辛い仕事はロボットに奪われちゃうから、辛い思いをしたくても、もうできなくなってしまうんですよね。「好きなことでしか生きていけない」時代が間違いなくやってきます。
――私たちが当たり前に使っているインターネットも、情報流通にかかるコストを取り払う、ロボットのようなものですよね。
そうですね。Facebookとか、SNSを使うようになってからやっぱり「この仕事はもうなくなるな」とか、「これ、いらんな」っていうものが結構出てきたんですよ。
たとえば、絵画を展示するギャラリーは、アーティストよりも宣伝力がない場合、もう終わると思います。ギャラリーが代わりに売ってくれる場所で、代わりに宣伝してくれる場所だったから、昔はブースターとして機能していたんです。だから、自分の売り上げの中から「いくらかはお渡しします」っていうことは、すごく辻褄が合っている感じがした。
でも、最近はホームページで、「キングコング西野が個展をする」っていう文章をギャラリーさんが上げても、誰も見ていない。そこで、ギャラリーさんから僕のところに連絡があって、「このホームページの記事をシェアしてください」と言われたんですよ。それで「あれ?おかしいぞ。なんか、僕がギャラリーの宣伝しちゃっている」と思って。
いや、それだったら、照明さえあればハコなんて別にどこでもいいですから。こっちのほうが宣伝力出ちゃったなと思ったら、相変わらず昔と同じルールで「絵の売り上げの何%をいただきます」っていうのは、もう通用しないですよね。芸能事務所も同じかもしれない。それもね、壊したのはSNSですよ。
遅かれ早かれ「職業」や「肩書」は、なくなる
――「影響力を持つ個人」の時代が来てしまった。
はい。個人がギャラリーを選ぶし、個人が事務所を選ぶ。

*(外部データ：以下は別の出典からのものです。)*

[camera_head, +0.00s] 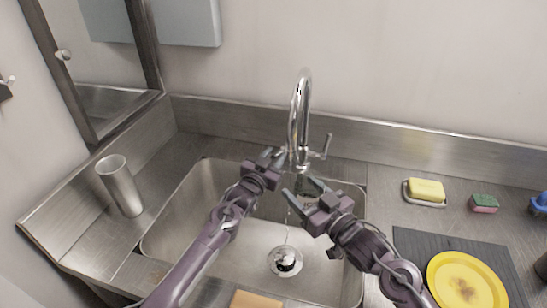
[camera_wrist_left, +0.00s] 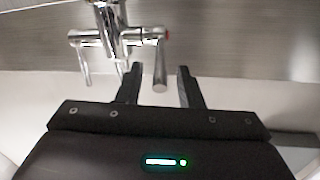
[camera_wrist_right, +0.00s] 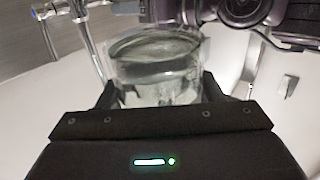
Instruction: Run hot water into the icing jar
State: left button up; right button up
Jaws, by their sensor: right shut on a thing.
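The chrome tap (camera_head: 300,105) stands at the back of the sink, and also shows in the left wrist view (camera_wrist_left: 110,28). Its red-marked lever (camera_wrist_left: 160,72) hangs between my left gripper's fingertips with gaps on both sides. My left gripper (camera_head: 274,156) is open, close to the tap's left side in the head view. My right gripper (camera_head: 303,188) is shut on a clear glass jar (camera_wrist_right: 155,68), held upright over the sink near the spout. The jar looks clear; I cannot tell its contents. In the head view the grippers mostly hide it.
The steel sink basin (camera_head: 180,222) has a drain (camera_head: 285,261); a thin pale line runs down towards it, perhaps water. A metal cup (camera_head: 121,186) stands left. Yellow soap (camera_head: 426,190), a sponge (camera_head: 483,203) and a yellow plate (camera_head: 440,279) on a dark mat are right.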

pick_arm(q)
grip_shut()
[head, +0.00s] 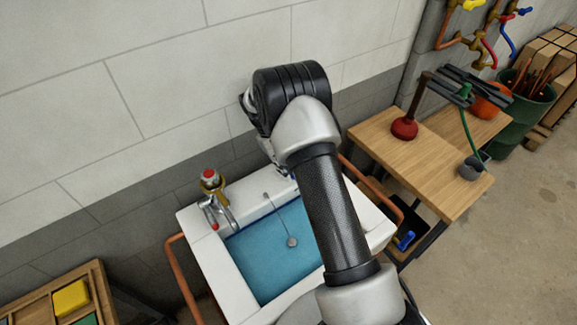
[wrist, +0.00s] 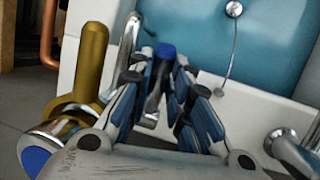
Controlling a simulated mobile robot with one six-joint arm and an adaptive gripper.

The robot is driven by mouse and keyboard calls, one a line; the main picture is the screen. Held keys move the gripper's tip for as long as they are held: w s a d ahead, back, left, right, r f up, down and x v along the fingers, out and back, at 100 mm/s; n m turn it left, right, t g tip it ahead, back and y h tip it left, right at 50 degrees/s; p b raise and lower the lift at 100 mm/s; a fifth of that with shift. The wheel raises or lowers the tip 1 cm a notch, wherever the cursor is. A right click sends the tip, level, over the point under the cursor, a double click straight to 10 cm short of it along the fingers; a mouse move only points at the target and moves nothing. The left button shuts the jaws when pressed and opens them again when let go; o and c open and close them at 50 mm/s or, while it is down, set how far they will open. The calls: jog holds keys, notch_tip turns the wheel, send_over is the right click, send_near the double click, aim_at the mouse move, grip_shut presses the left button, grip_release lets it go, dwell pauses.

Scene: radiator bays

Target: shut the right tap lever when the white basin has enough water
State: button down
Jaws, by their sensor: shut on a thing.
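The white basin (head: 214,279) holds blue water (head: 262,262) across its inside; I cannot tell the exact depth. A plug on a chain (head: 292,241) shows over the water. The left tap (head: 211,190), with a red mark, stands on the back left rim. The right tap is hidden behind my arm in the head view. In the wrist view its brass body (wrist: 88,65) and blue cap (wrist: 36,160) show at left. My gripper (wrist: 160,88) is shut on the right tap lever (wrist: 166,52), dark with a blue tip. No water stream is clearly visible.
Copper rails (head: 179,270) flank the basin. A wooden table (head: 440,190) with a red plunger (head: 404,128) stands to the right. A wooden tray (head: 35,302) with coloured blocks is at lower left. A wall closes off the back.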

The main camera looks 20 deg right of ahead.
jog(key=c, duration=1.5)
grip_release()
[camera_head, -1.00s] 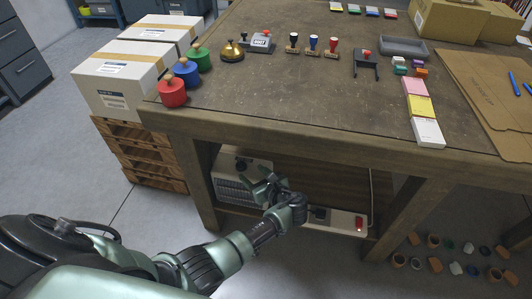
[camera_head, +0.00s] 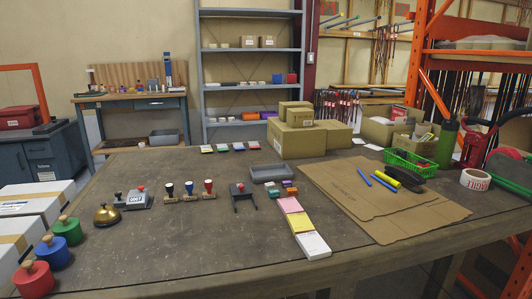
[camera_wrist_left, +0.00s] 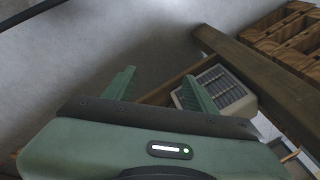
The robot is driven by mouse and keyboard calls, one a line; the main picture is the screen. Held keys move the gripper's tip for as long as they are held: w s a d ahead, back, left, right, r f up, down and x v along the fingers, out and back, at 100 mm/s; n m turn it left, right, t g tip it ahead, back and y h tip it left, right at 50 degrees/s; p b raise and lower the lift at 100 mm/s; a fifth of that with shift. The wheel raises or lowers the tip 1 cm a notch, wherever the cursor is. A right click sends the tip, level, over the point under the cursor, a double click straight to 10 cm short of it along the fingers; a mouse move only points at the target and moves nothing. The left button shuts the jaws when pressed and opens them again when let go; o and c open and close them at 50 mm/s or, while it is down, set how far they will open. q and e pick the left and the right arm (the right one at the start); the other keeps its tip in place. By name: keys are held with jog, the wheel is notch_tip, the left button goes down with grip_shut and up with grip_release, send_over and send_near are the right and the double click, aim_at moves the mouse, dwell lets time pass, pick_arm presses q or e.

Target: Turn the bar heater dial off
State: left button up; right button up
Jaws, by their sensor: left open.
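The bar heater (camera_wrist_left: 228,88) is a pale box with a dark slatted grille, seen in the left wrist view below the wooden table frame. Its dial cannot be made out in either view now. My left gripper (camera_wrist_left: 160,82) is open and empty, with its two green fingers apart. The right finger overlaps the heater's left side in the picture; I cannot tell whether they touch. The head view now shows the tabletop, with neither the heater nor my grippers in it. My right gripper is in no view.
A wooden beam (camera_wrist_left: 255,80) of the table runs beside the heater, and a wooden pallet (camera_wrist_left: 290,35) stands at upper right. Bare floor (camera_wrist_left: 100,50) lies to the left. The workbench top (camera_head: 190,235) holds stamps, coloured weights, a bell, boxes (camera_head: 297,137) and cardboard.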

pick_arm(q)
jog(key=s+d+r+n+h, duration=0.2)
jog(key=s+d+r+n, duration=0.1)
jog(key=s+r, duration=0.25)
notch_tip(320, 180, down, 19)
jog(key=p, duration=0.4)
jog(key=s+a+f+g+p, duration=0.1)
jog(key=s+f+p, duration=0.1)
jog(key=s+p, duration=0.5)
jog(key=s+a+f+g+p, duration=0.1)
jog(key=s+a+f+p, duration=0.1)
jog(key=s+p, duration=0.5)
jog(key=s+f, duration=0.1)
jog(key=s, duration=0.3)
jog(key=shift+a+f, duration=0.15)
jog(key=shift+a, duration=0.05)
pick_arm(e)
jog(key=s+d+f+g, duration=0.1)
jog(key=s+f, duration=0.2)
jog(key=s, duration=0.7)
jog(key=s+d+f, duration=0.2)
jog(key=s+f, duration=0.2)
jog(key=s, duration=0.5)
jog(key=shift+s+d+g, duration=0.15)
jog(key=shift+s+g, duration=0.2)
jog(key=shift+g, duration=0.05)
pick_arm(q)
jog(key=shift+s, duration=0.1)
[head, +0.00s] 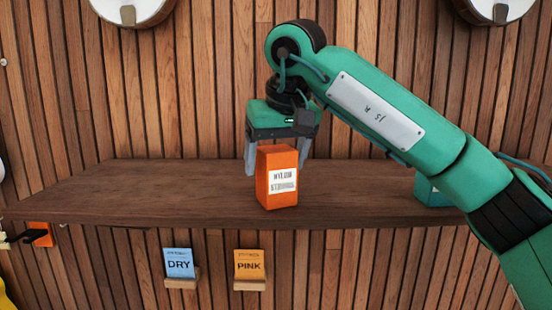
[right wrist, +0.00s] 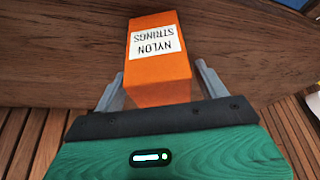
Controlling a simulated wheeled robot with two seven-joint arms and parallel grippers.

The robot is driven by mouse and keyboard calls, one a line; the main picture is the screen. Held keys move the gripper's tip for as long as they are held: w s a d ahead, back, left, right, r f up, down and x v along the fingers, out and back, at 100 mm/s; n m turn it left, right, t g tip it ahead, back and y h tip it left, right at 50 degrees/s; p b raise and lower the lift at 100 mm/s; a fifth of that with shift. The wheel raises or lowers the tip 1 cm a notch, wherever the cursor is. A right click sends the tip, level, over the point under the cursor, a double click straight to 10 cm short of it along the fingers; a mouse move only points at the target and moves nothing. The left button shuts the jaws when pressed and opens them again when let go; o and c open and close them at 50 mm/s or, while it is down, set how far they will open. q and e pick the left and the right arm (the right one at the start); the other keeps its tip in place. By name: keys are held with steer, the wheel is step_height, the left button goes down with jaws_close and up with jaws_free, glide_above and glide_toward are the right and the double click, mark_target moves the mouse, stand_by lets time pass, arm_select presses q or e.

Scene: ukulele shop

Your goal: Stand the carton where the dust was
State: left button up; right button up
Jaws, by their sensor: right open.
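An orange carton (head: 278,178) with a white label stands upright on the brown wooden shelf (head: 120,190). The label reads "NYLON STRINGS" in the right wrist view, where the carton (right wrist: 158,75) appears upside down. My right gripper (head: 277,160) is over the carton from above and behind, with its fingers open. In the right wrist view the fingers of the gripper (right wrist: 160,88) lie on either side of the carton, with small gaps. No dust shows on the visible shelf top. My left gripper is not in view.
A teal object (head: 430,192) stands on the shelf at the right, partly hidden by my right arm. A blue DRY card (head: 179,263) and an orange PINK card (head: 249,264) sit on small ledges below the shelf. The shelf's left part is clear.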

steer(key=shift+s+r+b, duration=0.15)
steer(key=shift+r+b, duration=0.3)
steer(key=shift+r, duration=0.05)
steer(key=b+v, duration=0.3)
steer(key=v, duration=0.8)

だから、こんなことを言うとすごく角(かど)が立つし、また怒られるんですけど。もうギャラリーとか事務所が、「影響力を持つ個人」を干すことはできなくなった。逆に、個人の側が、事務所やギャラリーを干すことはできる。完全に逆転しちゃった。
で、当たり前ですけどお客さんも1回事務所やギャラリーを介すより、もう個人のファンなんだから、個人のメディアであるSNSのほうに行ったほうがいい。だから、間に入る人から通用しなくなって、いなくなっちゃうだろうな、と。まあ、すべてかどうかはわからないですけど、究極的な話、遅かれ早かれ、「職業」や「肩書」は、もうなくなる。
テレビの深夜番組のノリではあったんですけど、僕も「お笑い芸人」から「絵本作家」に肩書を変えて、さらには「パインアメの特命配布主任」と、肩書をコロコロ変えてみたんですけど、まず「肩書を越境してもいいよ」っていう空気感をつくっておかなきゃやばいと思ったんですよね。なぜなら、すべての職業には寿命があるし、ここからかなりのスピードでいろんな職業ごとなくなっていくから。